Ingredients for 2 servings:
- 30 g butter (low-fat butter or margarine)
- 50 g flour
- 70 ml milk
- 2 eggs
- ½ tsp salt
- Pepper, freshly ground
- ¼ bell pepper(s), yellow
- ¼ bell pepper(s), red
- 150 g chicken breast fillet(s)
- 1 tsp olive oil
- 2 tsp mustard, medium hot
- 1 tbsp honey
- 1 tbsp sour cream
- 2 sprigs of dill
- 40 g arugula
Instructions
Working time approx. 35 minutes; Rest time approx. 15 minutes; Total time approx. 50 minutes
Melt the half-fat butter, mix the flour with the milk. Stir in the eggs and melted butter and season with 1/2 teaspoon of salt. Let the dough rest for about 15 minutes. Quarter the bell peppers, remove the seeds, wash them, and cut them lengthwise into strips. Season the chicken breast fillets with salt and pepper and fry them in a non-stick pan with 1/2 teaspoon of hot oil for 10 minutes.
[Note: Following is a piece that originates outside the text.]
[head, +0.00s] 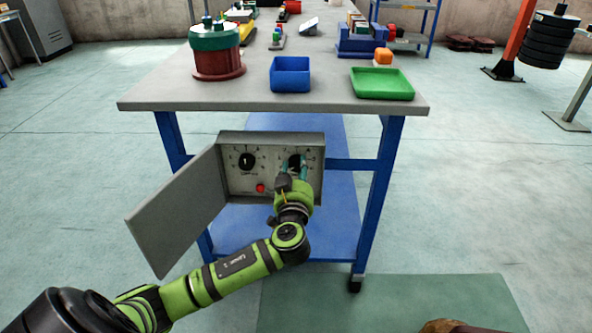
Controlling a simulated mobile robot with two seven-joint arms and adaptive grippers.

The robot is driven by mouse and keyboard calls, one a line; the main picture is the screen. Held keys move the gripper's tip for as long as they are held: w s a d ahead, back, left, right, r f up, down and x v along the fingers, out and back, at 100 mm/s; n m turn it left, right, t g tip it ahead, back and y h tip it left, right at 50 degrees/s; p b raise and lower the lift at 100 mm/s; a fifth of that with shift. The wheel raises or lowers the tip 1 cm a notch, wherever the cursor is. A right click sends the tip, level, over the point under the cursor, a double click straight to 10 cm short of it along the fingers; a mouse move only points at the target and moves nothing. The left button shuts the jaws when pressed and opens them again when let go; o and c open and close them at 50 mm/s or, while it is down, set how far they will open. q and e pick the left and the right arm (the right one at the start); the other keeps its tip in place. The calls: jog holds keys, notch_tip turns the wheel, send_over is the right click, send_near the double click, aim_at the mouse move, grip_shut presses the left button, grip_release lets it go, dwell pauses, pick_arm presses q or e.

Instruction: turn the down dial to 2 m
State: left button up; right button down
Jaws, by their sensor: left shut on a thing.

Remove and let cool. Briefly fry the bell pepper strips in the remaining frying fat. Mix together the mustard, honey, and sour cream. Pick the dill leaves, finely chop them, and stir them in. Clean, wash, and dry the arugula. Grease a large non-stick pan with a little oil and bake 4 thin crêpes one after the other at medium temperature. Cut the chicken breast fillets lengthwise into thin slices. Spread each crêpe with a little honey-mustard cream, top with arugula, strips of bell pepper, and chicken breast, and roll up.